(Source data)
────────

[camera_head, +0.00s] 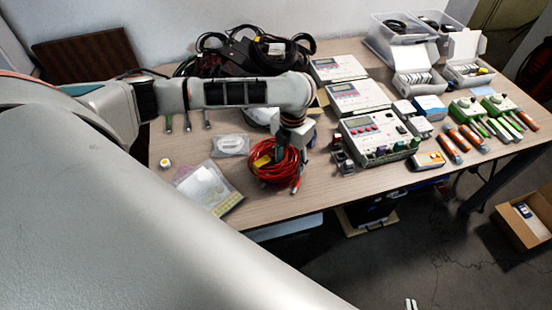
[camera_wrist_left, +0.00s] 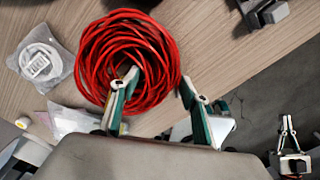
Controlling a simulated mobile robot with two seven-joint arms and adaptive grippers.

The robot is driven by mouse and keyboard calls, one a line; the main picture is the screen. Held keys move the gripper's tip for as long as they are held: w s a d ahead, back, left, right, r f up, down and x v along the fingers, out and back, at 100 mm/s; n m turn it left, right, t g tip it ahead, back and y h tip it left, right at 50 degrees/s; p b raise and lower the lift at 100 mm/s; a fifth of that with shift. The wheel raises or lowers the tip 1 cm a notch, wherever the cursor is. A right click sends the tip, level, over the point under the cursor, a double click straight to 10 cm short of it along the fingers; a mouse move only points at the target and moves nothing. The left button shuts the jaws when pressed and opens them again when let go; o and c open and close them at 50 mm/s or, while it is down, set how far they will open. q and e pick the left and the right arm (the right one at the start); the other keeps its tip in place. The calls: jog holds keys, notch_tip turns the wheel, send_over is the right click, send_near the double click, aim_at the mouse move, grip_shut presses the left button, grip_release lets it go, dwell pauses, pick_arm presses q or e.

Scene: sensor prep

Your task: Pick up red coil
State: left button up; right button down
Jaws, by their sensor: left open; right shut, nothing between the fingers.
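The red coil (camera_head: 274,168) is a loose bundle of red cable lying near the table's front edge, with a yellow tag on it. It fills the upper middle of the left wrist view (camera_wrist_left: 110,45). My left gripper (camera_wrist_left: 159,82) is open over the coil's right side. One finger overlaps the middle of the ring and the other is at its outer right edge. In the head view my left gripper (camera_head: 284,148) is partly hidden by its own wrist. My right gripper (camera_wrist_left: 288,125) is shut and empty, away from the table; its tips show at the bottom of the head view (camera_head: 411,304).
A bagged white cable (camera_head: 230,145) and a bag of flat sheets (camera_head: 207,188) lie left of the coil. Small dark blocks (camera_head: 342,158) and a control box (camera_head: 378,137) stand to its right. Black cables (camera_head: 235,55) are piled behind. The table's front edge is close.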

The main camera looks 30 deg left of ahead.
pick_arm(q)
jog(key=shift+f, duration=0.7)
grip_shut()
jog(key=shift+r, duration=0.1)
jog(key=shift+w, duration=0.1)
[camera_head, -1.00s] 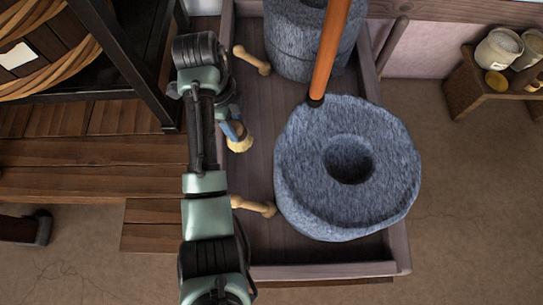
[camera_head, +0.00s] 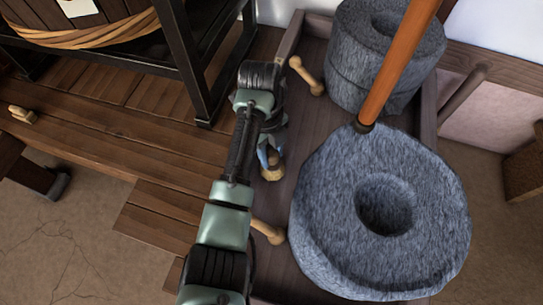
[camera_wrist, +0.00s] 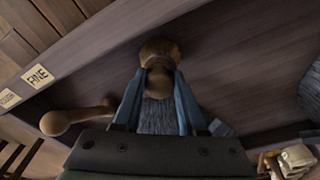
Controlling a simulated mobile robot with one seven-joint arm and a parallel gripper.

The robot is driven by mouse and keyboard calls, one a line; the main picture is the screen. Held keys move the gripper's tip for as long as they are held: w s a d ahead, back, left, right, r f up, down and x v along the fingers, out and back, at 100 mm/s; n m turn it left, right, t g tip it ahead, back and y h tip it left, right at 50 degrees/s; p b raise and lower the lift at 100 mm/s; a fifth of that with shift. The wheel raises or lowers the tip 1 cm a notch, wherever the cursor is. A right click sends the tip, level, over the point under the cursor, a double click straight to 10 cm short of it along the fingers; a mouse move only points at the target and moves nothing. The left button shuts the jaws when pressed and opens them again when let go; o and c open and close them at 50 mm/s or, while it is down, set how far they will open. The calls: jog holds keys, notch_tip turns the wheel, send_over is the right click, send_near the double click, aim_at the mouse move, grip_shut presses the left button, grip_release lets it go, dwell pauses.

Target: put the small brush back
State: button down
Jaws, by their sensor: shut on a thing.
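My gripper (camera_head: 264,156) reaches down over the left side of the wooden tray (camera_head: 306,135). Its blue fingers also show in the wrist view (camera_wrist: 158,82), shut on the small brush (camera_wrist: 160,49). The brush has a rounded tan-brown end beyond the fingertips and a grey, fibrous-looking part between the fingers. Its tan end also shows below the fingers in the head view (camera_head: 272,173). The fingers and wrist hide part of it. I cannot tell whether it touches the tray floor. Wall labels on the tray include one reading "FINE" (camera_wrist: 37,76).
A large grey quern stone (camera_head: 330,220) with a central hole and an orange-brown pole (camera_head: 400,60) stands right of my gripper. Another stone (camera_head: 350,70) stands behind. Wooden pegs lie at the tray's left side, one farther back (camera_head: 306,76), one nearer (camera_head: 268,232). A dark rack (camera_head: 190,60) stands left.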

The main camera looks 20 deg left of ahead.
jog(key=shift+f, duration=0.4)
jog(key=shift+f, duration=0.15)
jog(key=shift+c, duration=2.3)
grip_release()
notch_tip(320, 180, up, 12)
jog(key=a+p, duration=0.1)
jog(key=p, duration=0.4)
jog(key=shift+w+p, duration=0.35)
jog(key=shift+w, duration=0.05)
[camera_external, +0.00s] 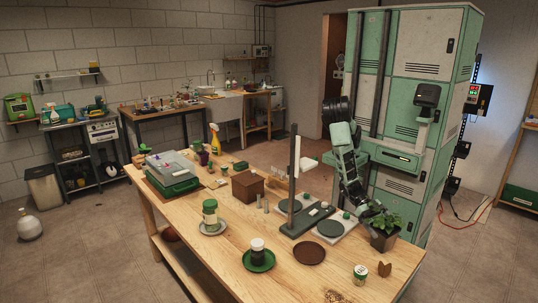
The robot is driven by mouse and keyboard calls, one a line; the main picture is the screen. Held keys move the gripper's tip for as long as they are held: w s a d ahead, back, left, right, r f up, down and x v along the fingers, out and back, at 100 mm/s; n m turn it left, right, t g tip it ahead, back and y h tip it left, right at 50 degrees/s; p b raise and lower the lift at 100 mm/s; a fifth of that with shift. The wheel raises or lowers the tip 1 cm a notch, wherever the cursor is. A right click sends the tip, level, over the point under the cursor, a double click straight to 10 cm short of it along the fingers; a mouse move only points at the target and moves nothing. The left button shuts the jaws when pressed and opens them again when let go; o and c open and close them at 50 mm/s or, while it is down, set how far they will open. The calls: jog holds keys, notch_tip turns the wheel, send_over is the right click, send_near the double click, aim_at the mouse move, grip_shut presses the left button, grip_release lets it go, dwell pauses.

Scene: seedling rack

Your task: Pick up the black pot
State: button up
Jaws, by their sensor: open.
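On the table (215,262) are a dark stand with an upright post (294,170), a brown round saucer (310,253), a white-and-green jar (361,273), a green saucer (259,263) with a jar, and a brown box (249,187).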

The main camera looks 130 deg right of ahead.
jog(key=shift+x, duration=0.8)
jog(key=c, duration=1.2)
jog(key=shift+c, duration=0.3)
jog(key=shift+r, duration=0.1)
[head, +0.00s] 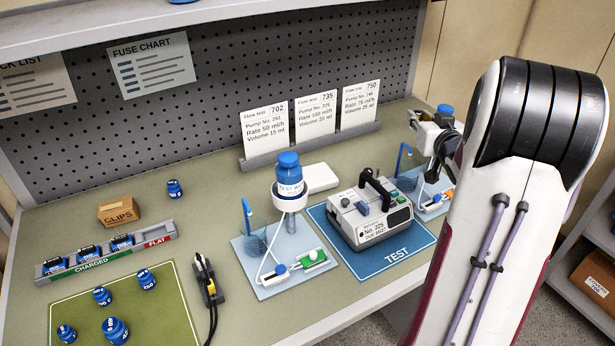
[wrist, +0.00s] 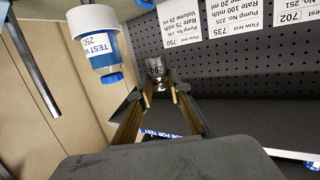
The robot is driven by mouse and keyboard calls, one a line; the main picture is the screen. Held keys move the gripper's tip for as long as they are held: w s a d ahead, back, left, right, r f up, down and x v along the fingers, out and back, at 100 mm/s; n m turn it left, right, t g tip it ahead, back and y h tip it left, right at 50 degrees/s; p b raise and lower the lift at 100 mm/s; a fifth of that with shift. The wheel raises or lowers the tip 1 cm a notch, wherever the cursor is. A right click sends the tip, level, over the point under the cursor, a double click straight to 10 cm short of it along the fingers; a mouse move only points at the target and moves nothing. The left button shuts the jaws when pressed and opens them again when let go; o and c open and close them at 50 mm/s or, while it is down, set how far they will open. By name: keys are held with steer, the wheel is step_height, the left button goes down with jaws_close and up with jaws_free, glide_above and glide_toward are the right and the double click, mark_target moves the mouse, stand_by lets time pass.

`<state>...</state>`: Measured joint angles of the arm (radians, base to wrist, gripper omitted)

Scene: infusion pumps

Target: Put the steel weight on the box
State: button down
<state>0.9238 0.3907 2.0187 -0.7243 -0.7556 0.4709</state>
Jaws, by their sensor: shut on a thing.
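The steel weight (wrist: 157,70) is a small shiny metal piece held at the fingertips of my gripper (wrist: 160,98) in the wrist view. In the head view, my gripper (head: 420,122) is at the right back of the bench, above the right-hand stand, and the weight (head: 412,117) shows as a small silvery spot at its tip. My gripper is shut on the weight. A small brown cardboard box marked CLIPS (head: 119,211) sits at the left of the bench, far from my gripper.
A pump (head: 370,216) stands on a blue TEST mat (head: 398,257). A blue-capped bottle (head: 289,172) rises on a stand left of it. Upright cards (head: 264,133) stand behind. A charger rack (head: 107,258) and green mat (head: 165,297) with blue pieces lie in front of the box.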

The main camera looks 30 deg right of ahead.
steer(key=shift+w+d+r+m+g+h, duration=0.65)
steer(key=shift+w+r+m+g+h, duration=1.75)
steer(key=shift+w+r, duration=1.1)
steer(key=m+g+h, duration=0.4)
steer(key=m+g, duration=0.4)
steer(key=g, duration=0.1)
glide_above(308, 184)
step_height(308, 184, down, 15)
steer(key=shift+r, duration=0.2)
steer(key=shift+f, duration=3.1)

────────

Exercise prompt: Nothing but the lines from the one with "The main camera looks 20 deg left of ahead." through the one with "[wrist, +0.00s]" is to be copied, exactly and ends included. Leave pictures out.

Reply:
The main camera looks 20 deg left of ahead.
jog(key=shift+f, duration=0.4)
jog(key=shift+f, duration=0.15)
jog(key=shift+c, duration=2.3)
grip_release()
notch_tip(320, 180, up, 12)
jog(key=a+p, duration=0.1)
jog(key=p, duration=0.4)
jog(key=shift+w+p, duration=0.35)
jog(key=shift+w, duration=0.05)
[camera_external, +0.00s] 
The robot is driven by mouse and keyboard calls, one a line; the main picture is the screen. Held keys move the gripper's tip for as long as they are held: w s a d ahead, back, left, right, r f up, down and x v along the fingers, out and back, at 100 mm/s; n m turn it left, right, t g tip it ahead, back and y h tip it left, right at 50 degrees/s; p b raise and lower the lift at 100 mm/s; a fifth of that with shift. The wheel raises or lowers the tip 1 cm a notch, wherever the cursor is. A right click sends the tip, level, over the point under the cursor, a double click straight to 10 cm short of it along the fingers; a mouse move only points at the target and moves nothing. The left button shuts the jaws when pressed and opens them again when let go; o and c open and close them at 50 mm/s or, while it is down, set how far they will open. The calls: jog holds keys, notch_tip turns the wheel, send_over is the right click, send_near the double click, aim_at the mouse move, grip_shut presses the left button, grip_release lets it go, dwell pauses.

Scene: seedling rack

Your task: Pick up the black pot
State: button up
Jaws, by their sensor: open.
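On the table (215,262) are a dark stand with an upright post (294,170), a brown round saucer (310,253), a white-and-green jar (361,273), a green saucer (259,263) with a jar, and a brown box (249,187).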

The main camera looks 130 deg right of ahead.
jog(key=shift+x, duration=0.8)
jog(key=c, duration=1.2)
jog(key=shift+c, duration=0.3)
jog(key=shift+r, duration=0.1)
[head, +0.00s] 
[wrist, +0.00s] 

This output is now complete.